Facebook devrait vraiment s'installer en Tunisie, car ici plus que partout ailleurs, le réseau social est un acteur majeur de la vie politique. Imaginez qu'une vidéo postée sur Facebook fasse en une nuit le tour de la toile et déclenche dans tout le pays une vague de panique sans précèdent. Complot sahélien, coup d'état militaire, autant de théorie qui trottaient dans l'esprit de tout un chacun, mais qui dites par un haut responsable prennent un tournant bien plus inquiétant, et installent sur le pays une belle petite chape de plomb digne des plus belles années Ben Ali. Le jour même, après un cafouillage médiatique assez somptueux fait de confirmations et de démentis, des centaines de personnes ont commencé à manifester pour demander la démission du gouvernement avant d'être sauvagement chassé par des flics dont la formation tient plus du dressage canin que de la formation professionnelle. Et maintenant, retour au couvre-feu et des rumeurs (elles nous avaient manquées) de chaos à l'Avenue. Rumeurs qui jusqu'à maintenant sont fausses.

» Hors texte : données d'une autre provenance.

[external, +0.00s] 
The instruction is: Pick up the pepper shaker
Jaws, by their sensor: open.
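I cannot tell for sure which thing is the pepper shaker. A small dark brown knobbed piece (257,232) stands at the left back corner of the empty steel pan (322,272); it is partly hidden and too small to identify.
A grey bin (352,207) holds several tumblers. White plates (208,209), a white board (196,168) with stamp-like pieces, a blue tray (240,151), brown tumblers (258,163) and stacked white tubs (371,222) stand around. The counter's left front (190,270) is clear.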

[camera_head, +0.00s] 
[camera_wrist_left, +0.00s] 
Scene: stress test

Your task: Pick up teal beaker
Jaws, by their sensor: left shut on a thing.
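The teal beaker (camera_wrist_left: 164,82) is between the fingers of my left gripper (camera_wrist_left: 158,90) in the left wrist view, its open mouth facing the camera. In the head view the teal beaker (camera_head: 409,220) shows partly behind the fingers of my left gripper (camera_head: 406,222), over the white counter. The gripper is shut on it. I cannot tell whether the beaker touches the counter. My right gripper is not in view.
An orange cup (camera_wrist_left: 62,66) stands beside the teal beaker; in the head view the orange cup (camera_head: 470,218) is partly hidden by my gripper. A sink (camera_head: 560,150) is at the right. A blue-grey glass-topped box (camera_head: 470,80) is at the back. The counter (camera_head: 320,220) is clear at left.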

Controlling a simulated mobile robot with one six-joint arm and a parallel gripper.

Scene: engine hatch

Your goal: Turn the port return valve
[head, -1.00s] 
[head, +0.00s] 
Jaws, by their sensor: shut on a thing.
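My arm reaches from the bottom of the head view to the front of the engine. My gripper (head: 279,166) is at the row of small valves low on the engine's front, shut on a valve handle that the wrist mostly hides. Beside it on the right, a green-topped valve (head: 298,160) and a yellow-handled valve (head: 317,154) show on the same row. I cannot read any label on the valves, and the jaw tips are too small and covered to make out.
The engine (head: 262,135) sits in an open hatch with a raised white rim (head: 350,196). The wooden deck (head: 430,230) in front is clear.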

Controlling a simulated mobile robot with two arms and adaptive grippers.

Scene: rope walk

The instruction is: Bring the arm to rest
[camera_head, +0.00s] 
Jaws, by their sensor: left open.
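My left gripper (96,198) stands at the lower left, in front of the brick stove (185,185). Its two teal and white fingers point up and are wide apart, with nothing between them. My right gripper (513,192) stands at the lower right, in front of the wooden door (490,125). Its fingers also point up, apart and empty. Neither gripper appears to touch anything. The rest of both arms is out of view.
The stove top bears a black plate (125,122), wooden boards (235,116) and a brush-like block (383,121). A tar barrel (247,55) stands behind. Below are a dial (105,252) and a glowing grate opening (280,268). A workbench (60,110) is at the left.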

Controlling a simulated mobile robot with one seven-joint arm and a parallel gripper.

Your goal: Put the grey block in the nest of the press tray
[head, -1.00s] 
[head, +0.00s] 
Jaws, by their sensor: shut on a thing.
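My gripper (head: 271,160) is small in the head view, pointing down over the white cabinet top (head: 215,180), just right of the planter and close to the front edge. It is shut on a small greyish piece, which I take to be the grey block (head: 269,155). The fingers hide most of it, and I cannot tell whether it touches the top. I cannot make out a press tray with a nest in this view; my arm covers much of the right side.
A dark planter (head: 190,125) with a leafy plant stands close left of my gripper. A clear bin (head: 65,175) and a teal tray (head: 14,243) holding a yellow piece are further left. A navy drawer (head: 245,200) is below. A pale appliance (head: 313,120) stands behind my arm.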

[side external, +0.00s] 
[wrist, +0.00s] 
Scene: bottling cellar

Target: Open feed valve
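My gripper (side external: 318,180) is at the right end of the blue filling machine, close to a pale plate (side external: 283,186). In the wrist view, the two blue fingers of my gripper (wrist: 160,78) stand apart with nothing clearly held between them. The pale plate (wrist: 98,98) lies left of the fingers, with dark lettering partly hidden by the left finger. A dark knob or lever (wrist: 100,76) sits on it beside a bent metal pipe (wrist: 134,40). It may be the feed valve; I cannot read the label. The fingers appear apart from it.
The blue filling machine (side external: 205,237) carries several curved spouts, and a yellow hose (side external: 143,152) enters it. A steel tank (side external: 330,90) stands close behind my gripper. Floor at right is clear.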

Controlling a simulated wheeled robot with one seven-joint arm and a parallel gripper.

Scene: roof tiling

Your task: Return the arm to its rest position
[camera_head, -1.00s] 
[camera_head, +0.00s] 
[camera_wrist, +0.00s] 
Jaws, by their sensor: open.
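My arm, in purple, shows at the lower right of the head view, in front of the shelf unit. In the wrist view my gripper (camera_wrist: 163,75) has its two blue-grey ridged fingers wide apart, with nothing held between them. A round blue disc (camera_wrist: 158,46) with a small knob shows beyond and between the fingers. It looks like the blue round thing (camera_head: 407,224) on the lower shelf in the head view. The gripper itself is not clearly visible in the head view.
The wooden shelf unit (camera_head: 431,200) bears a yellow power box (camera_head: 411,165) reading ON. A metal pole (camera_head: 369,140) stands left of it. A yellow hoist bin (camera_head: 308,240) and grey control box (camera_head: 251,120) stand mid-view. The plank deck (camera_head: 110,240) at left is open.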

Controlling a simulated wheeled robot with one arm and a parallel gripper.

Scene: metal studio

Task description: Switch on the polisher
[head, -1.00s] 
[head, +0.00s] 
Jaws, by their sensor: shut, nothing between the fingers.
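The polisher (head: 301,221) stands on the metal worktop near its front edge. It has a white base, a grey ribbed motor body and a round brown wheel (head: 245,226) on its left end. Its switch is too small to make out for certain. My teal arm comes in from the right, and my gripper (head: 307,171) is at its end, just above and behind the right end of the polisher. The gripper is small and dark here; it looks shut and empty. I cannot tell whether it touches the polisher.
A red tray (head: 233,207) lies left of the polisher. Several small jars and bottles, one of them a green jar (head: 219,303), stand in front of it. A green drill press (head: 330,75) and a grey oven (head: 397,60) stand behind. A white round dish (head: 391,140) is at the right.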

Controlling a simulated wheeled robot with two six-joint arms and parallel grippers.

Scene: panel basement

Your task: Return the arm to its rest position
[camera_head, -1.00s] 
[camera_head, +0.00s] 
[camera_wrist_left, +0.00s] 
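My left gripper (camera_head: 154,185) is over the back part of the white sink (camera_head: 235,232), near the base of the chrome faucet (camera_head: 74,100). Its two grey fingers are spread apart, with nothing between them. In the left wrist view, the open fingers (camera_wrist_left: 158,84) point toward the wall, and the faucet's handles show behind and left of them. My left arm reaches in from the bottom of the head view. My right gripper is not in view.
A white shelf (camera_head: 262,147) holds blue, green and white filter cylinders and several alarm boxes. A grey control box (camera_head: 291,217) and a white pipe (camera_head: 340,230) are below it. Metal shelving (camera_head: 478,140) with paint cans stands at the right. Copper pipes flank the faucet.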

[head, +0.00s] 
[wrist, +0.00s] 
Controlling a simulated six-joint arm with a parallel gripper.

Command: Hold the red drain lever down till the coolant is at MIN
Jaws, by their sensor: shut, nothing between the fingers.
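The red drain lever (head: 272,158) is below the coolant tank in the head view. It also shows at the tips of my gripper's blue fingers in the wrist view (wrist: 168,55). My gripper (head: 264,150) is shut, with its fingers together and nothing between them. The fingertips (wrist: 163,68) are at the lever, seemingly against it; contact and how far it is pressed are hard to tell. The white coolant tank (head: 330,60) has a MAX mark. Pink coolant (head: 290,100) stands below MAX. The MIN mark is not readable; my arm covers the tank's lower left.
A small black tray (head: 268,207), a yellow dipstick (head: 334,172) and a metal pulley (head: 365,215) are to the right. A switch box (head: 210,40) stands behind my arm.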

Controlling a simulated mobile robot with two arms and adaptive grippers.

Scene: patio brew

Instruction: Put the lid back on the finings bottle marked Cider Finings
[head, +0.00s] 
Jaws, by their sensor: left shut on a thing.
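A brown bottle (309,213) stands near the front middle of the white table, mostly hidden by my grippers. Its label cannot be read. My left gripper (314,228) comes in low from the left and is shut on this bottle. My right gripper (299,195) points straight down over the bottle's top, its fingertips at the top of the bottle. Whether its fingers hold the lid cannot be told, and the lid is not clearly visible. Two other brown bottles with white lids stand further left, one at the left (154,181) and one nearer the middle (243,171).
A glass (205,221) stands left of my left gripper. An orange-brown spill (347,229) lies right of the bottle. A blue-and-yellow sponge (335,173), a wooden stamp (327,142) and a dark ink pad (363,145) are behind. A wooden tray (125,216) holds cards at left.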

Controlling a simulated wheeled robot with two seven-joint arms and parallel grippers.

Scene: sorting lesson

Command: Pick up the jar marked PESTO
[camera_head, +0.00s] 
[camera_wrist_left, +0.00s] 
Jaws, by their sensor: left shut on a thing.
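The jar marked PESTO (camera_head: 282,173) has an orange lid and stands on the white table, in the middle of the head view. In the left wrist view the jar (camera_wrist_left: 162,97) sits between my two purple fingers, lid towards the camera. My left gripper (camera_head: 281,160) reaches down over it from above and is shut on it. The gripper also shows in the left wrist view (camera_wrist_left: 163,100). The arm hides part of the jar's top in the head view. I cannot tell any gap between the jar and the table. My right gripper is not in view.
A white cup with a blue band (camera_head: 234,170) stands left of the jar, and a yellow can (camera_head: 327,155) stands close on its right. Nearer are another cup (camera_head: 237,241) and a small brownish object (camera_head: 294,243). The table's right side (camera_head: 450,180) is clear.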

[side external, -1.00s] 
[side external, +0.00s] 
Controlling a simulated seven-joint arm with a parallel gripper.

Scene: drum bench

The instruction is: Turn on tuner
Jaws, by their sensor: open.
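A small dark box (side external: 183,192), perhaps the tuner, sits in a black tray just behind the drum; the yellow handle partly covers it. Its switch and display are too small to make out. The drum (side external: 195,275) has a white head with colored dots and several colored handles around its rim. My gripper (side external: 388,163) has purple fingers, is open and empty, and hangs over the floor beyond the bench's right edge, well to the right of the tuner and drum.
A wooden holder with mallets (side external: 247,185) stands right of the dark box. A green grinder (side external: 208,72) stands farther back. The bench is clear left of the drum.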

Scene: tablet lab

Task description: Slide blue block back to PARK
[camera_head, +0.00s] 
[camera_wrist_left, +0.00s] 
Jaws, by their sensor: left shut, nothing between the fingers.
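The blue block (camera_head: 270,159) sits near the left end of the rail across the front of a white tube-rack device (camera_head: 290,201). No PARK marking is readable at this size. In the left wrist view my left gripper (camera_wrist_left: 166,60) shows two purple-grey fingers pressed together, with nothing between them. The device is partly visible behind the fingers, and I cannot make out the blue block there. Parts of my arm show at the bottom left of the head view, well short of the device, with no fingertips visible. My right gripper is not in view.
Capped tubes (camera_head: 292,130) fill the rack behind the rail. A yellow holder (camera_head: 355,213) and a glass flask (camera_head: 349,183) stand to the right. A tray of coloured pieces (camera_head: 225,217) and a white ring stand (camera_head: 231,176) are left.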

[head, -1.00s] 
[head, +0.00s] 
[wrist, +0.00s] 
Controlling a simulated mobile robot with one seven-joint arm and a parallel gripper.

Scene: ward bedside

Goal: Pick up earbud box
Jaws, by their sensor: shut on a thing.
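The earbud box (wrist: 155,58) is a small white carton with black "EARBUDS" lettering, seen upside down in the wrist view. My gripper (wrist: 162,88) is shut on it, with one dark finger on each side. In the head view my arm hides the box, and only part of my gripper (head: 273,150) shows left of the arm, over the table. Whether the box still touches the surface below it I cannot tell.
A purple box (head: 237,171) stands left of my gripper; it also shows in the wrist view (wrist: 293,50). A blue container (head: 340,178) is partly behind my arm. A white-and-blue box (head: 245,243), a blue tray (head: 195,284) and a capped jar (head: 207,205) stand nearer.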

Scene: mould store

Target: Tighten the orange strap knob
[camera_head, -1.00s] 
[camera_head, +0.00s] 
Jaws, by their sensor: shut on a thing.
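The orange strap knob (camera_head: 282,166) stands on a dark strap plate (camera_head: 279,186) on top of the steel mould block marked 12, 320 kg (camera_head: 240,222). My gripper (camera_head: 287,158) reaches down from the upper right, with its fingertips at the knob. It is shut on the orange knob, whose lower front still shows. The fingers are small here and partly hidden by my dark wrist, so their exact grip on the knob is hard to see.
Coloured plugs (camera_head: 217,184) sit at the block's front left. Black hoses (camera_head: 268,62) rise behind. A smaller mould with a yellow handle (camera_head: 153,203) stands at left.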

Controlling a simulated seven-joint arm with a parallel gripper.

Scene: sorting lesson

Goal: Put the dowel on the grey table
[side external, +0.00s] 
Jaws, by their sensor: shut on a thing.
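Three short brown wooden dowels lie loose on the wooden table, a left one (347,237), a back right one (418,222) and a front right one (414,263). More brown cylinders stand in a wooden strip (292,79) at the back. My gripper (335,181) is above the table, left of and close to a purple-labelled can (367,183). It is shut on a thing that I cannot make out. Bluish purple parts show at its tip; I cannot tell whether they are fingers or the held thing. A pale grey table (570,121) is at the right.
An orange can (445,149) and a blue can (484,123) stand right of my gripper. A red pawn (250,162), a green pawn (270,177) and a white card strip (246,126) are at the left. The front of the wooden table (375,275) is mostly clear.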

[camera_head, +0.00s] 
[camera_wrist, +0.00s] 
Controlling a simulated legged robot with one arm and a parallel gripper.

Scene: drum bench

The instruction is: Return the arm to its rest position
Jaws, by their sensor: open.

Toute cette affaire posent de nombreux problèmes que nous essayerons d'analyser un à un. Tout d'abord, le manque de professionnalisme des journalistes qui cherchent à tout prix le sensationnel, l'irresponsabilité de Farhat Rajhi qui lance des accusations comme s'il était un citoyen lambda dans un café quelconque, le manque de discernement des gens qui soit, ont une confiance aveugle en ce Monsieur, soit l'insultent à tour de bras parce que pour eux, rien ni personne n'a le droit de toucher à Caid Sebsi ou à l'armée, le total mutisme du gouvernement qui nous offre un bon coup de propagande télévisée ponctué d'images des dégâts causés par les manifestants-casseurs, et enfin, la violence totalement injustifiée des policiers qui ont été pris d'un violent accès de nostalgie 7 novembre, frappant même des femmes.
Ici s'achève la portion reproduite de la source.